Catholic priest claims he’s been wrongly charged over Blockade Australia protest

By Sydney City Crime

August 18, 2022

(Original Article Source: ABC 7:30 – Jason Om)

The first moment Father Peter Murnane knew he was wanted by police was when two officers turned up on his doorstep.

“They presented me with an eight-page charge sheet accusing me of being at a protest in Sydney in June this year,” he told ABC’s 7.30.

That protest was one of two unauthorised demonstrations in late June when scores of climate demonstrators converged in Sydney’s CBD, causing morning peak-hour chaos.

“I was accused of blocking access to the Sydney Harbour Bridge, blocking George Street and other streets, and walking about throughout a long protest playing a drum.”

It came as a huge surprise to the 82-year-old Catholic priest who lives in Melbourne, and told 7.30 he was not in Sydney at the time.
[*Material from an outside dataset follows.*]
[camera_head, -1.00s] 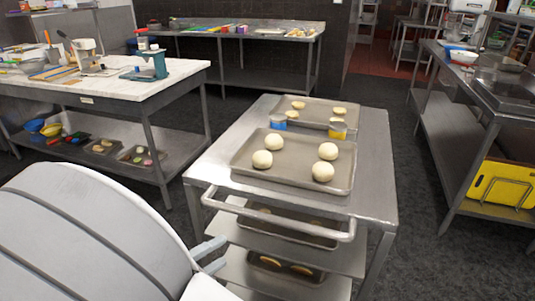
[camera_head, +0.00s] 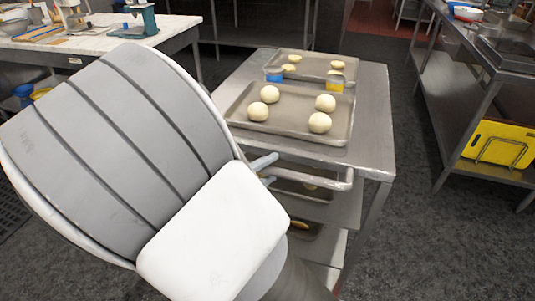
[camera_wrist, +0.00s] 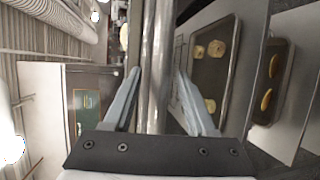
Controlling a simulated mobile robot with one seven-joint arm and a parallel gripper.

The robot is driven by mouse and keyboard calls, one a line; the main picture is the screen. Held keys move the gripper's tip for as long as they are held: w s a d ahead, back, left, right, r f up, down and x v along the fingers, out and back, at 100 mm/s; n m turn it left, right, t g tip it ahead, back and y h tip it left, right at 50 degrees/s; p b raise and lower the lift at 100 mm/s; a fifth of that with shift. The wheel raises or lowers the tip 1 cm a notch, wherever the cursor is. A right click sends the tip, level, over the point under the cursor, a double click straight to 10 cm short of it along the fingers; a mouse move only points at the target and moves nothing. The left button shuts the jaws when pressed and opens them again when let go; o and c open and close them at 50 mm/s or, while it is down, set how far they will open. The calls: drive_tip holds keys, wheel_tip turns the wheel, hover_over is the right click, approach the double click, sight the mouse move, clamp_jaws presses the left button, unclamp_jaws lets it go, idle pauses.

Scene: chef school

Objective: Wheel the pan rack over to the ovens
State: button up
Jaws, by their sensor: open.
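The pan rack (camera_head: 372,125) is a steel cart with a flat top and lower shelves. Its horizontal push handle (camera_head: 335,183) is on the near side. A tray (camera_head: 238,112) with several dough balls lies on top, and another tray is behind it. My gripper (camera_head: 262,168) is open at the left part of the handle, partly hidden by my arm. In the wrist view, the handle bar (camera_wrist: 157,50) runs between the two open fingers (camera_wrist: 158,76). I cannot tell whether either finger touches it. The ovens are not clearly visible.
A blue-labelled cup (camera_head: 274,75) and a yellow one (camera_head: 336,82) stand between the trays on top. A marble-topped table (camera_head: 105,45) is at left. A steel counter (camera_head: 450,75) with a yellow board (camera_head: 498,145) below is at right. Dark floor (camera_head: 420,215) is open right of the rack.

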And he doesn’t own or play a drum.

“They said that I was seen on CCTV, public media, Facebook live streaming,” Father Murnane said. “That was quite amazing to me. I was in Melbourne all during those days and weeks so it was quite a puzzle to me.”

Father Murnane said he has not been involved in any Blockade Australia protests but is friends with a protester who has been charged under tough new anti-protest laws. Offenders face fines of up to $22,000 and up to two years in jail if they are found guilty of causing serious disruption to roads, rail, and ports.

Lawyer Mark Davis is acting for a group of Blockade Australia protesters and supporters. Mr Davis told 7.30 he has asked NSW Police to drop the charges against Peter Murnane, but they have not responded.

“It’s comical, what can I say?” Mr Davis said. “It’s a two-year jail offence they’ve landed on this poor bloke. It’s absurd.”

Lawyer Mark Davis has labelled the charges against Peter Murnane as “comical”.

The head of the Dominican church community in Camberwell, Father Mark O’Brien, has vouched for Father Murnane in a statement to 7.30.

“I can confirm that this allegation is quite mistaken or false because Fr Peter Murnane was at St Dominic’s on 27th June and so could not have been in Sydney on the same day,” he said in a statement.

New South Wales Police would not comment on Father Murnane’s case, saying the matter is before the court. But Father Murnane says NSW Police “deserve to be called to account for this pretty horrendous mistake”.

NSW Metropolitan Roads Minister Natalie Ward declined to comment on Father Murnane’s case but expressed support for police.